The list of NBA stars Gonzalez has guarded this season includes Cade Cunningham, Luka Doncic, Jalen Brunson, Tyrese Maxey, Donovan Mitchell, Kevin Durant, James Harden and two recent NBA MVPs, Giannis Antetokounmpo and Shai Gilgeous-Alexander. No Celtics defender spent more time matched up against Antetokounmpo when Boston visited the Bucks on March 2, per NBA player tracking, or against Gilgeous-Alexander during the team’s narrow loss at Oklahoma City on March 12.
The prominence of his role is rare for a first-year player in Boston, at least in the franchise’s current era of perennial contention. Gonzalez already has logged the most minutes (1,007 entering Wednesday’s rematch with the Thunder at TD Garden) of any Celtics rookie since Pritchard in 2020-21, and he’s on pace to appear in the most games by a C’s rookie since Tatum in 2017-18.
Whereas Pritchard played four years of college basketball, and Tatum was a generational talent drafted third overall, Gonzalez joined the Celtics as a teenager who played sparingly last season on a powerhouse Real Madrid squad, making his rookie resume all the more remarkable.
“I think he is getting better and better,” Mazzulla told reporters last month. “… Understand what his role is for us, understand how to do that every night. It is not an easy role to play, especially for the young guys. I think he is just continuing to get better with that.”
In a way, Gonzalez’s final year with Real Madrid served as a preview of his first NBA campaign. He ranked 14th on that team in minutes per game, averaging 3.5 points and 1.9 rebounds as the young kid on a roster stacked with NBA alumni. Real Madrid won the championship of Spain’s domestic league hours before Boston drafted Gonzalez 28th overall last June.
This season, Gonzalez ranks 11th among current Celtics in minutes per game, and his modest box-score stats (4.0 points, 3.5 rebounds, 0.6 steals) don’t accurately reflect his impact. He entered Wednesday with the second-best plus/minus in his draft class behind NBA Rookie of the Year favorite Kon Knueppel, and the fourth-best net rating in the league behind Victor Wembanyama, Gilgeous-Alexander and Chet Holmgren.

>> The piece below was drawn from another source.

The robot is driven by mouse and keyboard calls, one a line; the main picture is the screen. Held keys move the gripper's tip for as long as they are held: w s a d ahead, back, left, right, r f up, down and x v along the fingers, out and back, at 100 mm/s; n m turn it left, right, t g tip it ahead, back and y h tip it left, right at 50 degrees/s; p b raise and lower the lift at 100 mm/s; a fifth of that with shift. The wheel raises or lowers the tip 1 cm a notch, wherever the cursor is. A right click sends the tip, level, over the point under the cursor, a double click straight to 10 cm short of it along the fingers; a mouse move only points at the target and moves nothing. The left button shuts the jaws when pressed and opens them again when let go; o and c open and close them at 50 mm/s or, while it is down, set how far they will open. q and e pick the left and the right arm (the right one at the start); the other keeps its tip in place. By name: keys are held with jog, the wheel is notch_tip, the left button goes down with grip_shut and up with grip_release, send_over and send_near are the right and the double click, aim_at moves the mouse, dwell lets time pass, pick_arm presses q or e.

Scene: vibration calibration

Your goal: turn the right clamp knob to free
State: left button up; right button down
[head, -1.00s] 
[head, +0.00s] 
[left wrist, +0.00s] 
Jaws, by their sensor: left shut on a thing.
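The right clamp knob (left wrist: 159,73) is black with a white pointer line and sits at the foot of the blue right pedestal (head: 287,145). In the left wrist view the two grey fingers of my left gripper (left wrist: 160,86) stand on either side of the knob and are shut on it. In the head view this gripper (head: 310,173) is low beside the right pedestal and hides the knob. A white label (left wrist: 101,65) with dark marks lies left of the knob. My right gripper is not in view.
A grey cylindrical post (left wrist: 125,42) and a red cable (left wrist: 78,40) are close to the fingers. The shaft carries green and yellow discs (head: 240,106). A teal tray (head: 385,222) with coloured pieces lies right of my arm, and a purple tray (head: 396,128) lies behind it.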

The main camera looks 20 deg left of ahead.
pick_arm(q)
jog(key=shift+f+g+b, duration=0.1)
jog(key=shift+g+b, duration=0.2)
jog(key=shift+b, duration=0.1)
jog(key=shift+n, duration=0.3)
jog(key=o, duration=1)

“Obviously, everything helps,” said Gonzalez, who came up through Real Madrid’s academy system. “I think that there’s nothing that just pushes you back. That’s just new information for the future. Obviously, (nobody) wants to not have consistent playing time … but that also can be a lesson in any day — two years, three years, 10 years forward. I think it’s just popped right now to me. Like, maybe you’re not getting consistent minutes now, but maybe you get it tomorrow. So that lesson that I got at Real Madrid last season has helped me a lot this season.”
The last time a Celtics rookie played meaningful playoff minutes was in 2021 (Pritchard and Aaron Nesmith), the only season in the last nine in which Boston failed to advance past the first round. An opening-round exit would be a disappointment for this year’s team, which overcame its offseason roster overhaul and Tatum’s 10-month absence thanks in large part to the emergence of previously unproven players like Queta, Scheierman, Gonzalez, Walsh, Luka Garza and Ron Harper Jr.
That sextet has combined for 120 career postseason minutes, all of them in garbage time.
“We take care of every single loss that we have, and we try to improve from there,” Gonzalez said. “We don’t take it for granted, because we’re not any kind of losing team. We want to win every single game, and for that, you’ve got to know what you do bad and where you can improve from there so then you can succeed.”